■ SHORT PROBLEM
Every line from the beginning of the records below up to the one holding "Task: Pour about" should be quoted exactly; leave out the rest.
DATA LISTING start
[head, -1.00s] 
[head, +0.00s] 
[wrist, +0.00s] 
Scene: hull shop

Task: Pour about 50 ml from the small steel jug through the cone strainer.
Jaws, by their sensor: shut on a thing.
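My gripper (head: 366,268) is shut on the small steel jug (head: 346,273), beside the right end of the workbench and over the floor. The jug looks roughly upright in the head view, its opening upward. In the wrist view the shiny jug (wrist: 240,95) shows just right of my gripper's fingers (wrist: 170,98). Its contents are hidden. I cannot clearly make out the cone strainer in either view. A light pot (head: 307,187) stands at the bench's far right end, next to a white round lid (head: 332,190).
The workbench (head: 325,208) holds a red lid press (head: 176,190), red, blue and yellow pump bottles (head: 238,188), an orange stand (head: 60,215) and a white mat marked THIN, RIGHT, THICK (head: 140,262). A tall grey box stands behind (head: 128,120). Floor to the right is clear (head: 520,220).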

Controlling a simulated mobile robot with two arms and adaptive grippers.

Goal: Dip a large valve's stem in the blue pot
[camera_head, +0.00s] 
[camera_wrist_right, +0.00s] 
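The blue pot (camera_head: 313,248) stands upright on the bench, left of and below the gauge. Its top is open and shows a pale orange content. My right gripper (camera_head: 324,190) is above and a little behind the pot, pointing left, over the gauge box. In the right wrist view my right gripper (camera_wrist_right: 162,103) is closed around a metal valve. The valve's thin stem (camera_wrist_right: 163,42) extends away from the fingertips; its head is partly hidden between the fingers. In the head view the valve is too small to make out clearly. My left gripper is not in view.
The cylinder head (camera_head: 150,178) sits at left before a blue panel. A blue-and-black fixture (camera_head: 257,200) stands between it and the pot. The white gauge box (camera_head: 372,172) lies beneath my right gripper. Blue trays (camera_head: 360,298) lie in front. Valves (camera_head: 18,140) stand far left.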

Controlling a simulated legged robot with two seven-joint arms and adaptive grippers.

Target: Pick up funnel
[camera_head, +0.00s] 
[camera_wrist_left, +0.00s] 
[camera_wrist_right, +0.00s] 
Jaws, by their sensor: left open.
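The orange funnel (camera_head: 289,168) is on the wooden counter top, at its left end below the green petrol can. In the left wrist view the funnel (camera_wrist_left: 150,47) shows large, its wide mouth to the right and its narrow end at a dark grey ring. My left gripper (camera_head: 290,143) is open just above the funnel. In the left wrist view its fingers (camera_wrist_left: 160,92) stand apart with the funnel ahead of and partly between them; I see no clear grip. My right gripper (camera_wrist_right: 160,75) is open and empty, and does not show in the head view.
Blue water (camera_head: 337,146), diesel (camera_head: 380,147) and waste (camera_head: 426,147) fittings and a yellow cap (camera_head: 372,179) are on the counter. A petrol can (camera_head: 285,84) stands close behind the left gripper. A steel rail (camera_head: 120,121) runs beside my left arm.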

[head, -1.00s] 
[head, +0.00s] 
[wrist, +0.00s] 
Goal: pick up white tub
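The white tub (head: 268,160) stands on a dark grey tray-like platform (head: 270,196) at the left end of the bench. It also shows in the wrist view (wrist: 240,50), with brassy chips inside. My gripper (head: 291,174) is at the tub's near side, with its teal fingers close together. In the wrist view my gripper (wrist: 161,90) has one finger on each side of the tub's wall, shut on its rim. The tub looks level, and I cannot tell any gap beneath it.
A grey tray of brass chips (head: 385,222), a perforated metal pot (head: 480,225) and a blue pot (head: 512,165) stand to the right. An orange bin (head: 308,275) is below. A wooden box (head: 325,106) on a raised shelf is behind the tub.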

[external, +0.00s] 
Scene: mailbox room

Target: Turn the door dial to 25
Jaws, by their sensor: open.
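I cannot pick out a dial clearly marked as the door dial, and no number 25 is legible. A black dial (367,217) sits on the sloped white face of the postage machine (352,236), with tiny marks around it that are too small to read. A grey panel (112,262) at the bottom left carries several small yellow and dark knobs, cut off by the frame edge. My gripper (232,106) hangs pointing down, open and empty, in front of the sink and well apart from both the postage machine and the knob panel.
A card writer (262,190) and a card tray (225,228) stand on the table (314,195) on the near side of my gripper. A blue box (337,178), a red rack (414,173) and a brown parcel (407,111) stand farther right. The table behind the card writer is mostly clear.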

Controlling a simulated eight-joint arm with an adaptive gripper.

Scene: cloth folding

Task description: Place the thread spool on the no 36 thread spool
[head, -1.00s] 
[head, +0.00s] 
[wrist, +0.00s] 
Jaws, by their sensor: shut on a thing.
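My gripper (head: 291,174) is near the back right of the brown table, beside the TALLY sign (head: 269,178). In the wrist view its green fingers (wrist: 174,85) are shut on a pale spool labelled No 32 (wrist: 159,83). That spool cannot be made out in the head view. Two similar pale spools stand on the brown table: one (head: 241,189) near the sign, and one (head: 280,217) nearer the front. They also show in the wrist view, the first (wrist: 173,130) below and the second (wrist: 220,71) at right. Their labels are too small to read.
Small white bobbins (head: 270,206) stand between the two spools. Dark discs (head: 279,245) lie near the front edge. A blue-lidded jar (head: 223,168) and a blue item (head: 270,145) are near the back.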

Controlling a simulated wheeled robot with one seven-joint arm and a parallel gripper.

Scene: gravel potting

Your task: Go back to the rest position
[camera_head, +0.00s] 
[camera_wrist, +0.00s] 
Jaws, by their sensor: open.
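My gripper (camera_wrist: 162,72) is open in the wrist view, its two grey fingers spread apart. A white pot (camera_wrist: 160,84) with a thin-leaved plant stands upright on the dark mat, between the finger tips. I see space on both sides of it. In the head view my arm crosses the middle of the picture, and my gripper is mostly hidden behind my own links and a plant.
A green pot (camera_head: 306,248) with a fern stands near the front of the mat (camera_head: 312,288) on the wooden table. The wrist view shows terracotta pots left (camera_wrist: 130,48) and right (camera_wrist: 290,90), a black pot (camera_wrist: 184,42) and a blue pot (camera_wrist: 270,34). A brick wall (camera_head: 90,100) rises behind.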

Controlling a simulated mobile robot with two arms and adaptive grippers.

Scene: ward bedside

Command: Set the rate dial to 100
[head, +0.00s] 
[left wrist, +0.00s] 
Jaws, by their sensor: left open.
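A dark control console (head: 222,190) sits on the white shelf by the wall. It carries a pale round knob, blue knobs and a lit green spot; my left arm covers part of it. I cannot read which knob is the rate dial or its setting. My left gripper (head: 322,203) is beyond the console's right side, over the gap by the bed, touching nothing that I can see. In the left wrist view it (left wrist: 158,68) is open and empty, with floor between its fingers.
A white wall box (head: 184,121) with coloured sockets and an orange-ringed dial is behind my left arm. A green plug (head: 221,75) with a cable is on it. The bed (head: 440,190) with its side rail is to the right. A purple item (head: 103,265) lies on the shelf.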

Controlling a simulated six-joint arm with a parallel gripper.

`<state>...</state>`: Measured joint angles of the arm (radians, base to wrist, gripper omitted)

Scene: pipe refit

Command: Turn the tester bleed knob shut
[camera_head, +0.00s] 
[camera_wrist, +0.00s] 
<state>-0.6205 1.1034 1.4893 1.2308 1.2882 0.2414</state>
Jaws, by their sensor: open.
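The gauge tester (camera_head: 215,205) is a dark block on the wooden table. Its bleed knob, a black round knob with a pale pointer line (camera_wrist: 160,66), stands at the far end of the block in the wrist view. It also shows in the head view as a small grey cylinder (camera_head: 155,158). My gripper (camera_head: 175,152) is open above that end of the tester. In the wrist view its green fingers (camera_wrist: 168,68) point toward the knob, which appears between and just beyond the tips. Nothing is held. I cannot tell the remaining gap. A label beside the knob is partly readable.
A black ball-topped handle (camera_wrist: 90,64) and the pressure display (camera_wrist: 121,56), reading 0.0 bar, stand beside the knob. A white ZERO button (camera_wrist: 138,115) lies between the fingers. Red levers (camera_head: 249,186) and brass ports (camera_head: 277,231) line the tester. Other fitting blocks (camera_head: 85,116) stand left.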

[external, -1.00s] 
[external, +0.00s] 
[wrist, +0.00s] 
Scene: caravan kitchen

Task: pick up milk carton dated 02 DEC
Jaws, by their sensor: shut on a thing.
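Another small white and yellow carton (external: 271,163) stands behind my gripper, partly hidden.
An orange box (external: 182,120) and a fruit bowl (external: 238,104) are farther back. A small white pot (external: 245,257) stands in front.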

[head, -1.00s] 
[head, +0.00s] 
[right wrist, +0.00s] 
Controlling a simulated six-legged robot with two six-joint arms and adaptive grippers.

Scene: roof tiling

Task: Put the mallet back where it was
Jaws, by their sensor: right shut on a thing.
DATA LISTING end
■ RESULT OF THIS EXERCISE
[head, -1.00s] 
[head, +0.00s] 
[wrist, +0.00s] 
Scene: hull shop

Task: Pour about 50 ml from the small steel jug through the cone strainer.

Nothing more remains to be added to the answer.